While the media focus remains on the soldier as a hero, bemedalled, battle–scarred or increasingly down and out, the predicament of partners and children is absent. One exception is Joanna Trollope’s novel The Soldier’s Wife in which she portrayed the dilemmas of the officer class. Speaking on BBC Radio 4 Women’s Hour last year she announced that the real problem was that the men returning from Afghanistan were basically all in love with each other. Their wives were reduced to figureheads that functioned to keep them going in the heat of battle. And this was after she was permitted to do her research in a real regiment where everyone was desperate to talk.
A more tangible problem is housing. Army housing in the UK continues to be notoriously poor quality, often consisting of rows of sub-standard houses with leaking roofs, dangerous levels of dampness and horrible decor. Maintenance is contracted out to impersonal and inefficient companies. Welfare officers – usually senior NCOs out of uniform and at the end of their careers – are the first port of call for family members with housing problems and are often powerless to help, even if they want to.
The same is true in cases of domestic abuse and marital discord. The military welfare services are part of what the Army Families Federation (AFF), the ‘voice of the army family’, calls the ‘green machine’. From the spouses’ point of view, why would anyone with relationship problems seek advice from their partner’s employer? In theory the systems to address domestic abuse in military communities are in place but there is barely any publicly available research to monitor how effective they are.

Army housing near Glencorse Barracks, built in 2005. Wikimedia/Richard Webb. All rights reserved.
Latest model army
Reform is not just about modernising the social aspects of military institutions. In the UK at least, tracking the policy statements relating to spouses and families soon brings into view the ideological, material and logistical shifts that have been taking place during the last decade and a half.
In 2010 the Coalition government announced a New Model Employment policy intended to modernize the terms and conditions of military service life. Clearly driven by the need to downsize the defence sector, the new policy builds on earlier plans to integrate military communities into adjacent or surrounding civilian towns. Vast sums of money have already been spent on relocating, refurbishing and expanding military bases, up and down the country.
And for the first time, local authorities have been involved in auditing the impact of the ‘military footprint’ in terms of everything from rubbish collection to teenage pregnancies to the particular needs of army children in schools. Drawing on the emotive language of the Military Covenant campaign, first launched in 2007, the MoD administers the Armed Forces Community Covenant scheme which channels funding into local projects that bring the communities into greater contact.

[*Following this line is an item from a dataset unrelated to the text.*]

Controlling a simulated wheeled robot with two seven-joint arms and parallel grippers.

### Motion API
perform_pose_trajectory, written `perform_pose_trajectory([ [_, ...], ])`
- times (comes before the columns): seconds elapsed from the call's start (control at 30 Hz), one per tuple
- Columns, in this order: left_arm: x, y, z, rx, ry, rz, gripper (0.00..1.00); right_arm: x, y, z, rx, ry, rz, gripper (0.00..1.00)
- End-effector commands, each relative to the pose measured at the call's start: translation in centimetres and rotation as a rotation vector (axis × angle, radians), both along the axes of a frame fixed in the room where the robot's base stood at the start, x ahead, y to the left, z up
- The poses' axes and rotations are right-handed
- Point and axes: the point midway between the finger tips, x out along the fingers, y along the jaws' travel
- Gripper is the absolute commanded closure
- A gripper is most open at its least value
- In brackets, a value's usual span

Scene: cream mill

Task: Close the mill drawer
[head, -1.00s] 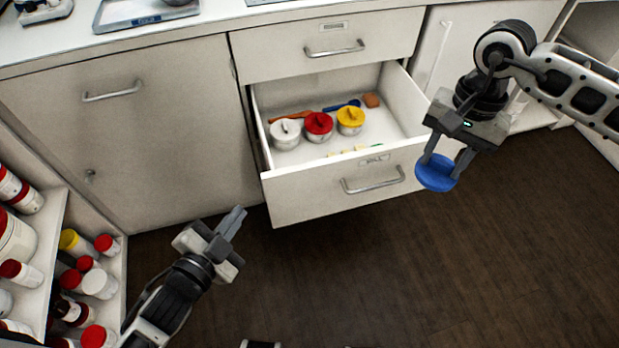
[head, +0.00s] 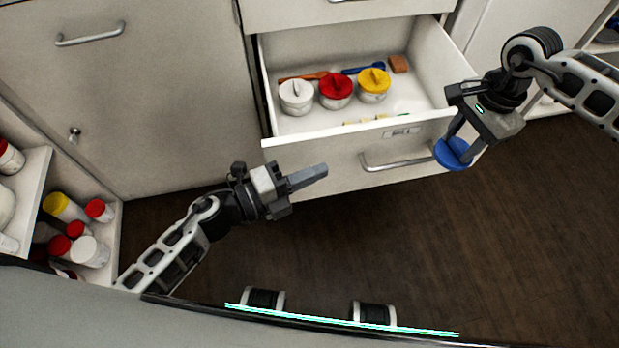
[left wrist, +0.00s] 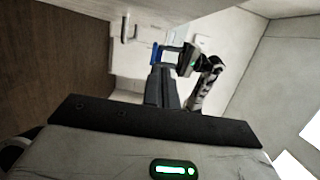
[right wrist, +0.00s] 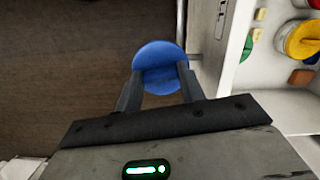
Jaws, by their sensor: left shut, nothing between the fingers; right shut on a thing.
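The mill drawer (head: 350,184) stands pulled out of the cream cabinet. Its front has a metal bar handle (head: 395,166) and a label holder. In it are jars with a white lid (head: 296,92), a red lid (head: 335,86) and a yellow lid (head: 374,82). My left gripper (head: 322,172) is shut and empty, just in front of the left part of the drawer front. My right gripper (head: 454,150) is shut on a blue lid-like disc (right wrist: 160,67), close to the drawer's right front corner. In the head view the disc partly overlaps that corner; I cannot tell whether they touch.
An orange utensil, a blue utensil (head: 363,69) and a brown block (head: 399,64) lie at the drawer's back. A closed drawer is above. An open shelf with several jars (head: 88,250) stands at the left. The dark floor (head: 450,260) in front is clear.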

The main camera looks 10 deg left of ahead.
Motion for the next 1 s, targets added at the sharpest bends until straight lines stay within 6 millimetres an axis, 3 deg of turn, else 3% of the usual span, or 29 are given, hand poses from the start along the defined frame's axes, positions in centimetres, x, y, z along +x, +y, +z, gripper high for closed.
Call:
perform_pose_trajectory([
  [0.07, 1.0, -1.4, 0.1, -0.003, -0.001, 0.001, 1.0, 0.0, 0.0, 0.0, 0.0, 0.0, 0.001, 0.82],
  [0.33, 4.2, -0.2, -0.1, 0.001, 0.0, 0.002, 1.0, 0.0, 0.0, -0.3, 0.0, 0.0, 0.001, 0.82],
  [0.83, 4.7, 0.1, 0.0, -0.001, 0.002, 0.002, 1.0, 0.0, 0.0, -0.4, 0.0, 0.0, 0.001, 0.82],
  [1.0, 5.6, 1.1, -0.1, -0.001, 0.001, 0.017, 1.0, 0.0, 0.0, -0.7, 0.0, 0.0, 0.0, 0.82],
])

One of the latest developments is a two-year ‘model employment project’, launched in April this year. According to the AFF, the aim is to improve the financial situation of families through a second income which would allow them to increase their standards of living. Importantly, they say, it will enable more families to look at buying their own homes where they might have some stability and autonomy.
All change and none
And while the regular army is being reduced and restructured, the private contractor Capita has been told to recruit thousands of part-time soldiers to emulate the US system of reservists. Another cost-cutting exercise designed to normalise the occupation of military work and to embed the military in society, the scheme for the new Army Reserve entails doubling the number from 15,000 to 30,000 by 2018.

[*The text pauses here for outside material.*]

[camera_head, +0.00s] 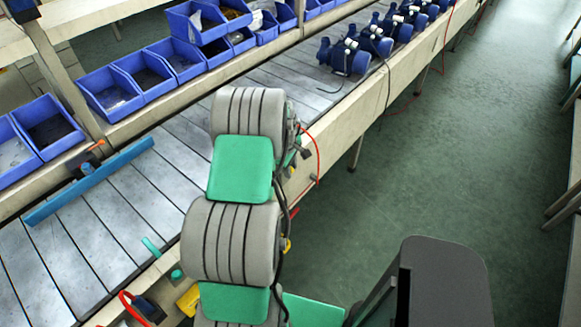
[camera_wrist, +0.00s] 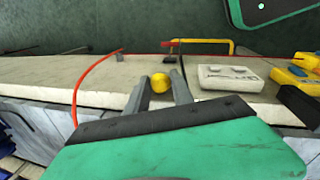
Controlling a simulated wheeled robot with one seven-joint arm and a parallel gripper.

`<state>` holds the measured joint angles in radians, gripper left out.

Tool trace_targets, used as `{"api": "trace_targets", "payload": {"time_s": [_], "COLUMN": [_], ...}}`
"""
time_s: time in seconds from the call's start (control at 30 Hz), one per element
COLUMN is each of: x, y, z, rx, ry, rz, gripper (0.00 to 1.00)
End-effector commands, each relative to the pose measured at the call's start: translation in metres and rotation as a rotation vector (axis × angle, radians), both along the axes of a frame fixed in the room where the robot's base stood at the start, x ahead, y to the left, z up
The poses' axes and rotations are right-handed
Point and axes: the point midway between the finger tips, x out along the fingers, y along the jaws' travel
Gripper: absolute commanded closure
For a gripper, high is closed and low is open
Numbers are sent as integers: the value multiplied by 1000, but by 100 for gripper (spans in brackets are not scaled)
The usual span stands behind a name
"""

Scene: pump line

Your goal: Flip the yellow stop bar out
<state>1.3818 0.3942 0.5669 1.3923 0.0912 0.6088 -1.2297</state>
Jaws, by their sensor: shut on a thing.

Seasoned soldiers such as Colonel Bob Stewart, Tory MP for Beckenham, have been particularly voluble in challenging the new policy. After calling for a debate in the House of Commons he suggested that ‘someone at the MoD is smoking a lot of dope if they think they will actually manage to get the reserve up to 30,000.’
Many reservists could not be deployed overseas, he added. ‘What happens is that employers don’t want to lose their staff for up to a year, wives don’t want to lose their husbands and the blokes themselves don’t actually want to go.’
But let no one say that the UK military is not prepared to change. General Sir Peter Wall, the Chief of the General Staff, recently announced that the new plan was part of a ‘cultural reset’ that required a very different attitude towards military reservists. What was needed, he said, was ‘a cultural revolution in the way the civilian population supports the reservists, particularly in the work place’.
In an interview with the Telegraph he revealed which bits of the culture had to be re-thought and by whom: ‘The area we need to look at is the relationship between the Army and the employer…We need to have the employers on side.’ No mention of how they intend to address the different needs of the part-time military spouses and families, if at all. Presumably they count as members of the civilian population which are evidently expected to pick up the cost of the military in our midst.